By all definitions, 2016 has been a banner year for rugby in the United States, and it all kicked off with the spring launch of PRO Rugby.
The league’s 15-on-15, union version of the sport is the first fully professional endeavor in American rugby history, and its 16-week season wrapped up on July 31st with the Denver Stampede winning the championship by the slimmest of margins over the Ohio Aviators.
The league certainly had (and undoubtedly still has) its doubters, as many questioned whether a league with only five teams could be successful. However, reports from PRO Rugby have been nothing but positive, with league CEO Doug Schoninger telling me via email the league hit or exceeded expectations across the board:
“In-venue fan attendance [for PRO Rugby] was as planned with very good momentum in the closing weeks. We saw a good uptick in non-rugby (Schoninger’s term for fans with little-to-no previous rugby exposure) fan attendance.”
The television ratings point to a successful first-year run as well. “Viewership numbers for our Ohio games were in excess of viewership for [Aviva] Premiership regular season games in the UK, and approached regular season viewership for the MLS,” said Schoninger.
When I spoke with Sacramento Express scrum half Chris Saint, he was surprised by the exposure his team received in its inaugural season. “I would get messages from people I didn’t even know watched rugby saying they saw me [on TV]. That was pretty cool,” he confessed. “Those people would have never even seen me play rugby, unless [PRO Rugby] happened.”
And in the true proof of success for any startup, sports or otherwise, expansion plans are underway. According to Schoninger, strategies are currently being discussed, with formal announcements expected this fall.
Regardless of where the league goes from here though, PRO Rugby and its inaugural season will always deserve credit for helping whet Americans’ appetite for the sport in advance of the national sevens team’s historic inaugural Olympic run…
Deemed by many to be the breakout sport of the Olympics, sevens debuted just days after PRO Rugby’s final match, when the French women defeated Spain in a 24-7 blowout. It was the first Olympic rugby match of any kind in 92 years, yet for the next five days sevens proved to be one of NBC’s more heavily-covered events.
While both the American men and women fell short of the medal rounds, they both performed strongly, going a combined 6-4-1; a single score or less separating them from victory in all the defeats.

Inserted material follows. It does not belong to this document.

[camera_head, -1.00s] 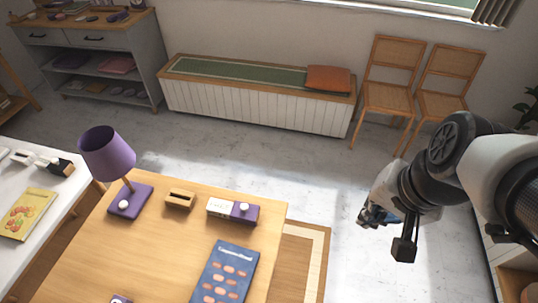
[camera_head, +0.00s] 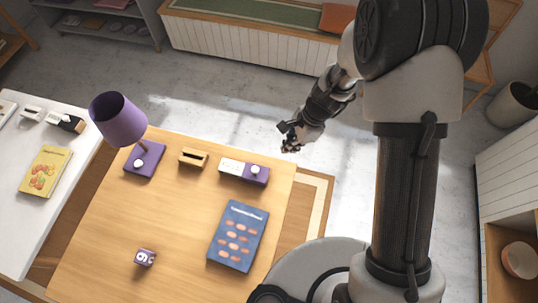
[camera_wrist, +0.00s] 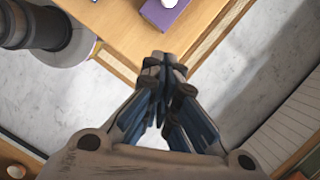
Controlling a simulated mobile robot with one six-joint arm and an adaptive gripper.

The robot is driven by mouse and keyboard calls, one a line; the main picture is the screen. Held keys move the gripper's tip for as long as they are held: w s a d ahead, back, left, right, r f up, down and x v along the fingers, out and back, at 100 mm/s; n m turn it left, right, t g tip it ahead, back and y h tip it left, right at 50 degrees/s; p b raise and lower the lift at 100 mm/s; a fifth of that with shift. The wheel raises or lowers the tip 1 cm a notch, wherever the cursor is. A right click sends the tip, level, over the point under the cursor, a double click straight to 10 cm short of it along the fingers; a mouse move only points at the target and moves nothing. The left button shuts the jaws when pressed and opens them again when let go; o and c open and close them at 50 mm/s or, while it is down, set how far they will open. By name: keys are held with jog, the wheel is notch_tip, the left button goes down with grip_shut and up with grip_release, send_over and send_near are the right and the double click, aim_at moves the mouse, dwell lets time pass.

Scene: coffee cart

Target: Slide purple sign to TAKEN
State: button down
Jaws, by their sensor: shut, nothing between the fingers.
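The purple sign (camera_head: 257,178) is a low block near the far right corner of the wooden table (camera_head: 130,225). Its left part is white with lettering too small to read; its right part is purple with a round white knob (camera_head: 255,170). In the wrist view, the purple end of the sign (camera_wrist: 166,16) and its knob show at the top edge, cut off by the frame. My gripper (camera_head: 290,147) is shut and empty, just beyond the table's far right corner, right of the sign and apart from it. Its closed fingertips (camera_wrist: 157,62) show in the wrist view.
A white table (camera_head: 25,225) is at left, a bench (camera_head: 250,38) behind. Open floor lies between table and bench.

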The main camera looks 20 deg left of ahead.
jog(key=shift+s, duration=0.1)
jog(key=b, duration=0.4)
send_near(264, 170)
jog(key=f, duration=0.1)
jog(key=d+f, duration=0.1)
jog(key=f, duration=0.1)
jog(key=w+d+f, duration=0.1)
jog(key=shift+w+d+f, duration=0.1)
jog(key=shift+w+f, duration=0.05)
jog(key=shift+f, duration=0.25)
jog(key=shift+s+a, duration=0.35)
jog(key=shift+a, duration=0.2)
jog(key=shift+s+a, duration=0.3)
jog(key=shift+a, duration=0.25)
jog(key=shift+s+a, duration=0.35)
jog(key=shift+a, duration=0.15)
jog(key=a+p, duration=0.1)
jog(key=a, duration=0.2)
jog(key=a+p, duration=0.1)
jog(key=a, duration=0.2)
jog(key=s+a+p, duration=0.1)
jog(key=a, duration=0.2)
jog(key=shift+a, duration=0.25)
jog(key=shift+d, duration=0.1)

The Eagles even had their first breakout (read: marketable#) star in Carlin Isles, the former sprinter who overcame a childhood marked with bouts of homeless to become what announcers like to call the “Fastest Man in Rugby”:
Media favorite – and, not coincidentally, New England Patriots’ safety – Nate Ebner impressed in his return to the sport (before the NFL he was the youngest player ever to represent the USA in an international match), scoring key tries and laying out huge hits…

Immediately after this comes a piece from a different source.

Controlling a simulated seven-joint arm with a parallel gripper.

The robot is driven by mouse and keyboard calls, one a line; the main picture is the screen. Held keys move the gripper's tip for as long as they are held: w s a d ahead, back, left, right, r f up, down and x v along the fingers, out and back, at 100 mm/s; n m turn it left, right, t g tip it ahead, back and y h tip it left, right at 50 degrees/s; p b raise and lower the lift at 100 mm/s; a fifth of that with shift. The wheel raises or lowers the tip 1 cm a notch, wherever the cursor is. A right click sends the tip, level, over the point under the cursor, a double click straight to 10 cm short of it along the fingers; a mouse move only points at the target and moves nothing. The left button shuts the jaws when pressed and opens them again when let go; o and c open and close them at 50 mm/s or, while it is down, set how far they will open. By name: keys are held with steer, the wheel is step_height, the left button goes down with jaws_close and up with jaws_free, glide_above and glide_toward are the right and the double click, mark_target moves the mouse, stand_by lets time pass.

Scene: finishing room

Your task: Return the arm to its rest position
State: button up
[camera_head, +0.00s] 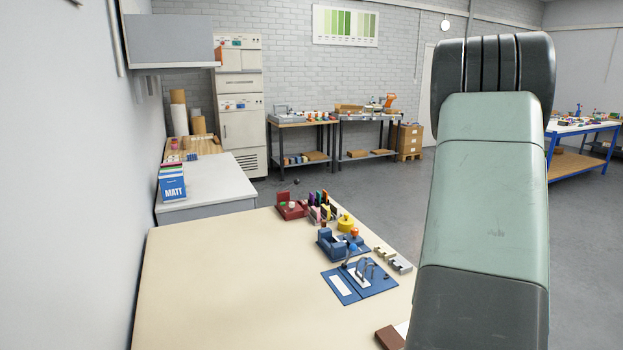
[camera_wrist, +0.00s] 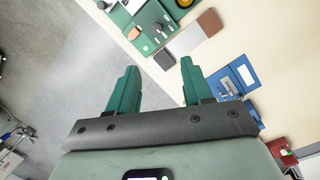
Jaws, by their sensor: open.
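My arm (camera_head: 485,190) rises large along the right side of the head view, with its dark joint at the top. My gripper is not visible in the head view. In the wrist view my gripper (camera_wrist: 155,85) shows two green fingers set well apart, with nothing between them. The fingers point towards the floor and the edge of the cream table (camera_wrist: 275,55). They appear to touch nothing. How high the gripper is above the table is hard to tell.
The cream table (camera_head: 210,290) holds a blue board (camera_head: 360,281), a blue fixture (camera_head: 338,243), a red block (camera_head: 290,206) and a yellow round item (camera_head: 346,222). Its left part is bare. In the wrist view a green fixture (camera_wrist: 150,30) stands near the table edge. Workbenches stand farther back.

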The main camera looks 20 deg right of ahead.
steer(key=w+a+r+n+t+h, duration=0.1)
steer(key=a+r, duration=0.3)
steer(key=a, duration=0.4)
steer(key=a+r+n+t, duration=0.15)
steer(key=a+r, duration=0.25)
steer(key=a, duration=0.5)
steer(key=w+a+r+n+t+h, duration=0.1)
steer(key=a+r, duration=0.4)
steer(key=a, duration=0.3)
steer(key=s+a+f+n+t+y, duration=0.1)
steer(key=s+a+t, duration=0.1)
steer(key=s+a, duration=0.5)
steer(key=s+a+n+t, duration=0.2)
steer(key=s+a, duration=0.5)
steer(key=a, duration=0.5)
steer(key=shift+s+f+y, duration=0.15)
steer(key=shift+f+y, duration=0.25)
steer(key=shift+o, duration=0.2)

Notoriously prickly Patriots coach Bill Belichick even granted Tom Brady and the rest of the Pats time off from training camp to watch their teammate represent the red, white and blue; making a fan out of superstar tight end Rob Gronkowski in the process, who joked to reporters, “I might try out for the Team USA rugby team in four years.”
Still, the mostly-positive performance doesn’t ease the pain of coming up short of expectations…
“The goal for both teams — staff, players, and fans — was to medal. You see how slim the margins were between medaling and not, with both the women and the men. So, from that point we’re all disappointed,” explained USA Rugby CEO Dan Payne via email. “However, everyone is proud of our women’s and men’s efforts and the way they competed and represented our country.”
“I think the women, in particular, captured quite a bit of momentum and attention for their style of play.”
The US women finished fifth, losing just 5-0 to eventual runner-up New Zealand.
The US men finished ninth, a two-point tiebreaker out of the quarterfinals, and gave eventual gold medal winners Fiji their best match of the tournament…
But for USA Rugby, the work toward taking the next step has already started – both on and off the field.
“We play the game on Saturday to get the video to begin our improvement on Saturday night,” said Payne. “As an organization it’s important we do the same thing. We have to review all aspects of our build up, support, and resources to see where we can improve, to find those few points that would’ve made the difference for each program.”
USA Rugby continues to bring in top talent to create big-time events, as well. In 2014, the USA vs. the New Zealand All Blacks match sold out Soldier Field, home to the Chicago Bears and a maximum capacity of 61,500. And that’s being followed up by “The Rugby Weekend,” taking place there on November 4th, which will see USA go up against the Maori All Blacks while New Zealand faces Ireland.
Americans will have more time to familiarize themselves with the sport before then too, with NBC (who has already aired the College Rugby Sevens Championships for years) expanding its coverage to the Aviva Premiership – meaning matches from one of the top rugby leagues in the world will be aired Saturday mornings starting this September.
Nevertheless, while NBC is paving the way for major network interest, it’s up to USA and PRO Rugby to create an atmosphere of sustained success.
Fortunately, they seem to know that.
“The mainstream media might build the awareness in the short term,” said Payne, as sustained success from an Olympic ‘darling’ sport has been few and far between. “[But] it’s up to us as the National Governing Body, rugby community, and stakeholders to continue to push the game forward and use every opportunity we can to grow the awareness and make the game something the mainstream media wants to cover more than just every four years.”
It’s like an old rugby coach once told me…
A good team focuses on ‘the try’; a great team focuses on ‘the conversion.’